Write out the listing below in full and exactly, leaving out every picture.

Recorded information:
"""

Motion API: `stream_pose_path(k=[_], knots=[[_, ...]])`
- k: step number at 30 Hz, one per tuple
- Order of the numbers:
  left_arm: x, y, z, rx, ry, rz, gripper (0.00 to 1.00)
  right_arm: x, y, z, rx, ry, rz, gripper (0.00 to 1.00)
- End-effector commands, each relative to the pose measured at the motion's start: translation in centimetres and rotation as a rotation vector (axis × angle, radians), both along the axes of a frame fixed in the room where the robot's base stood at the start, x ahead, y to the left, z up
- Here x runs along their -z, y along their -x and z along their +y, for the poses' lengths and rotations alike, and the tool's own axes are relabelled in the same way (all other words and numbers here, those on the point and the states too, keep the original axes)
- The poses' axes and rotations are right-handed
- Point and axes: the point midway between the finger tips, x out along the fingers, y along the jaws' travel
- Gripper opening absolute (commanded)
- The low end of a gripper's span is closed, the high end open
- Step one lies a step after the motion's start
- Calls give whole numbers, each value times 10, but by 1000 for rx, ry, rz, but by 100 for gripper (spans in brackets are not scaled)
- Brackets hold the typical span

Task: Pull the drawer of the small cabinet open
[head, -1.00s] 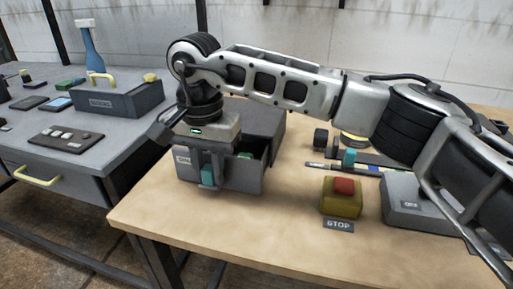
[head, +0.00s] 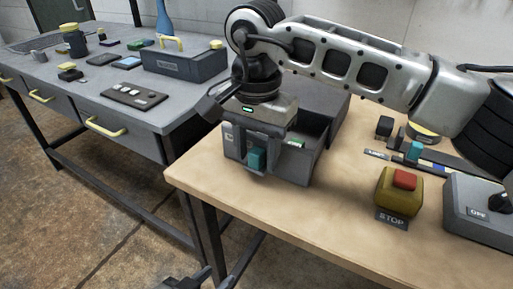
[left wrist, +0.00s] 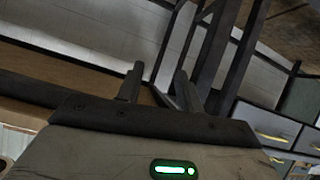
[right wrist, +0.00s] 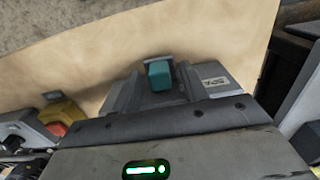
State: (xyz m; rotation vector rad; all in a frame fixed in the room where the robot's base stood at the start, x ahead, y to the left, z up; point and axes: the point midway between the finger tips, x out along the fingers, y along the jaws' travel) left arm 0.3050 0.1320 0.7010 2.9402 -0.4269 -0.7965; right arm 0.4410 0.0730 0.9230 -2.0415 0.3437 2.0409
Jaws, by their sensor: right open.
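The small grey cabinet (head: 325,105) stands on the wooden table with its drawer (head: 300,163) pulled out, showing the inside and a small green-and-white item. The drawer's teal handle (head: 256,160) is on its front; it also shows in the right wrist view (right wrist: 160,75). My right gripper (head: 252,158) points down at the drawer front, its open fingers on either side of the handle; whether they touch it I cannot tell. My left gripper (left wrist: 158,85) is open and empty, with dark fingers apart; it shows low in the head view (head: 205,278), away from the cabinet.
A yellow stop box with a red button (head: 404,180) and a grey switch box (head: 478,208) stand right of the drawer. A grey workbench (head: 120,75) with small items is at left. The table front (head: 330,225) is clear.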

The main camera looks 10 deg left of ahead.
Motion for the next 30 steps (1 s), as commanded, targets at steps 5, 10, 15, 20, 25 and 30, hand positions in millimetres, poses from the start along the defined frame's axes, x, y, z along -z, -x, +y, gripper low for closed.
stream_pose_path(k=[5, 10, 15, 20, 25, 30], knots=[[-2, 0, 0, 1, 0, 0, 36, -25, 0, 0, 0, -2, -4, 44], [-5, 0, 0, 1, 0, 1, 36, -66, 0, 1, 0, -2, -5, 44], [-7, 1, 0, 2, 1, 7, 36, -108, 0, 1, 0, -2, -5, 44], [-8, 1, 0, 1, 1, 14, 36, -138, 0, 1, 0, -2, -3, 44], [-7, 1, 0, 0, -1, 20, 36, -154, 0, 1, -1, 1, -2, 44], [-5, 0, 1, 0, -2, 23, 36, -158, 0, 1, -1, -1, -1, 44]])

"""

Solved problem:
Motion API: `stream_pose_path(k=[_], knots=[[_, ...]])`
- k: step number at 30 Hz, one per tuple
- Order of the numbers:
  left_arm: x, y, z, rx, ry, rz, gripper (0.00 to 1.00)
  right_arm: x, y, z, rx, ry, rz, gripper (0.00 to 1.00)
- End-effector commands, each relative to the pose measured at the motion's start: translation in centimetres and rotation as a rotation vector (axis × angle, radians), both along the axes of a frame fixed in the room where the robot's base stood at the start, x ahead, y to the left, z up
- Here x runs along their -z, y along their -x and z along their +y, for the poses' lengths and rotations alike, and the tool's own axes are relabelled in the same way (all other words and numbers here, those on the point and the states too, keep the original axes)
- The poses' axes and rotations are right-handed
- Point and axes: the point midway between the finger tips, x out along the fingers, y along the jaws' travel
- Gripper opening absolute (commanded)
- The low end of a gripper's span is closed, the high end open
- Step one lies a step after the motion's start
- Calls give whole numbers, each value times 10, but by 1000 for rx, ry, rz, but by 100 for gripper (spans in brackets are not scaled)
- Brackets hold the typical span

Task: Pull the drawer of the small cabinet open
[head, -1.00s] 
[head, +0.00s] 
[left wrist, +0.00s] 
[right wrist, +0.00s] 
State: (xyz m; rotation vector rad; all in a frame fixed in the room where the robot's base stood at the start, x ahead, y to the left, z up; point and axes: the point midway between the finger tips, x out along the fingers, y along the jaws' travel) left arm 0.3050 0.1320 0.7010 2.9402 -0.4269 -0.7965; right arm 0.4410 0.0730 0.9230 -2.0415 0.3437 2.0409
Jaws, by their sensor: right open.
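The small grey cabinet (head: 325,105) stands on the wooden table with its drawer (head: 300,163) pulled out, showing the inside and a small green-and-white item. The drawer's teal handle (head: 256,160) is on its front; it also shows in the right wrist view (right wrist: 160,75). My right gripper (head: 252,158) points down at the drawer front, its open fingers on either side of the handle; whether they touch it I cannot tell. My left gripper (left wrist: 158,85) is open and empty, with dark fingers apart; it shows low in the head view (head: 205,278), away from the cabinet.
A yellow stop box with a red button (head: 404,180) and a grey switch box (head: 478,208) stand right of the drawer. A grey workbench (head: 120,75) with small items is at left. The table front (head: 330,225) is clear.

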The main camera looks 10 deg left of ahead.
Motion for the next 30 steps (1 s), as commanded, targets at steps 5, 10, 15, 20, 25 and 30, hand positions in millimetres, poses from the start along the defined frame's axes, x, y, z along -z, -x, +y, gripper low for closed.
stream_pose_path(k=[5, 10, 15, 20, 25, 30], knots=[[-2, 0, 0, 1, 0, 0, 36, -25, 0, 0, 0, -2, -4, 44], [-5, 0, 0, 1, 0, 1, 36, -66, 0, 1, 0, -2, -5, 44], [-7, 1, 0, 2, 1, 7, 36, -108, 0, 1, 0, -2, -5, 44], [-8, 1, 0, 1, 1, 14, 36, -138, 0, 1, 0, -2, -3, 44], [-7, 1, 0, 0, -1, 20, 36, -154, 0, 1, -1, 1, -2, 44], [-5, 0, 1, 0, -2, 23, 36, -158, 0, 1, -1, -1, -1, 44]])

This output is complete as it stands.